OpanaPointer wrote:One more point, that may have been brought up before. Territory of Hawaii residents were supported by about 600 shiploads of supplies from the US every month. To simply maintain the population, without considering occupation troops, would have been beyond the capacity of Japan. As nothing of any major value was produced in T.H. an occupation would effectively reduce the Japanese merchant fleet available for other operations by 1200, as each ship would return to the Home Islands or other destination in ballast. I imagine the US Submarine Service would have been happy to help them find their way "home".
The population of Hawaii in 1941 was roughly 425,000 persons. If you subtract the Hawai'ian Nisei who probably would have been allowed to stay, that’s still a lot of people to move and I don’t think the Japanese had the maritime capability to move even a fraction of that number. Besides, where would this “excess” population have been moved to? I can see the need for putting the captured male population to work in Japan, but what would they have done with the women and children and the elderly?
If the Japanese had occupied Hawaii, the submarine force would have been pushed back to the west coast of the U.S. The transit time for a Gato class submarine (based on personal experience) from San Diego to Yokosuka, Japan was around three weeks.

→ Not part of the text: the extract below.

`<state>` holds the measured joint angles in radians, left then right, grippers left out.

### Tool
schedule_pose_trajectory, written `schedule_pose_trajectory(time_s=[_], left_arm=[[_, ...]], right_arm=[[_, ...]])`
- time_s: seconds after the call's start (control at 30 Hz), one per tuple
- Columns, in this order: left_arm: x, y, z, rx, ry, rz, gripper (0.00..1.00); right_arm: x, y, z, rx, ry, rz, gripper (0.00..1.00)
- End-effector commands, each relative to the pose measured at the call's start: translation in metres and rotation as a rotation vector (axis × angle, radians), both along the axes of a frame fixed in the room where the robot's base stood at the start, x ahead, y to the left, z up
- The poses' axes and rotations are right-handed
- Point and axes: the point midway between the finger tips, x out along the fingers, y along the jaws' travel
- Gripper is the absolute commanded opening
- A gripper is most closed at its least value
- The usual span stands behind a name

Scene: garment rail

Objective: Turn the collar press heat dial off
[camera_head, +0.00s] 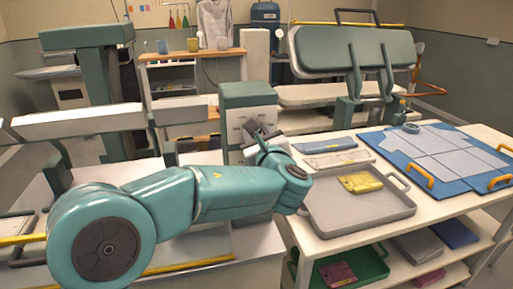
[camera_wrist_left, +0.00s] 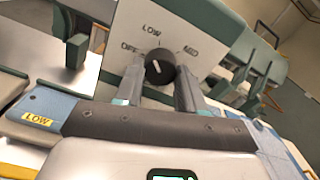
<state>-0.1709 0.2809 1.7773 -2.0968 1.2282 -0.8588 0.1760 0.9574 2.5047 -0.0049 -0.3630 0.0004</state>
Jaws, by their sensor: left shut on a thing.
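In the head view, my left gripper (camera_head: 262,138) is at the front of the green-topped control box (camera_head: 248,97), and the dial is hidden there. My right gripper is not in view.
On the right, a white table (camera_head: 270,146) holds a grey tray (camera_head: 345,215) with a yellow folded cloth (camera_head: 360,183), and a blue mat (camera_head: 385,147). A large press (camera_head: 352,50) stands behind. A green bin (camera_head: 375,265) sits on the lower shelf.

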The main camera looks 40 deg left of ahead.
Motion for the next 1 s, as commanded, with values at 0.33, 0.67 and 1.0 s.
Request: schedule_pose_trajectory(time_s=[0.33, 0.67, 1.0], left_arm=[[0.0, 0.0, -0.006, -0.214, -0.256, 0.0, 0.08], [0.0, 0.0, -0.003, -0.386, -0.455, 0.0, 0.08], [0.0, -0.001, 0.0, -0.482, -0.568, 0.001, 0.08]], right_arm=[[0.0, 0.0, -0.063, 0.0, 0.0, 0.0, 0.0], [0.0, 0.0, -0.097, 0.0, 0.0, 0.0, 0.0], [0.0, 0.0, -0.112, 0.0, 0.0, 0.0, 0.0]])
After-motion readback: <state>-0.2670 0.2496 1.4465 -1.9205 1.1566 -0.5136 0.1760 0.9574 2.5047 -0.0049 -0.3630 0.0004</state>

A six week round trip would have used up most of the boat’s fuel and would not have allowed for much time on station. In other words, with Hawaii occupied, submarine patrols in Empire waters from the west coast would not have been particularly effective from a cost-benefit standpoint. The transit time from San Diego to Hawaii, however, is only eight days. That shortened distance with the resultant increase in the possible number of patrols with more time on station, would I think, have permitted the U.S. Navy to enforce a very, very effective blockade of Hawai'i.
You might argue that shore based Japanese aircraft could have unsealed such a blockade. It is very difficult to find a submarine with aircraft. Our own postwar ASW exercises proved that. Twenty years after the end of World War II, even with the latest technological advances (e.g. sonobuoys), more often than not, the only way for the aircraft to “win” an exercise (even against a diesel boat) was for the submarine to “pop smoke” and reveal its position.
Also, with regard to a Japanese occupation of Hawaii, how many troops could they have allotted to occupation duties? How many troops would they have needed to maintain an effective defense? Remember, there are eight major Hawai’ian islands with 750 miles of coastline. Once the U.S. had had time to rebuild it's carrier force, command of the air space over Hawai'i would have passed back to the U.S. leaving the Japanese occupation forces very exposed at the end of a long and tenuous supply line. Occupying Hawai'i would have been a big gamble for the Japanese. Would they have recognized it as such and still proceeded? Perhaps it's a question for which there is no answer.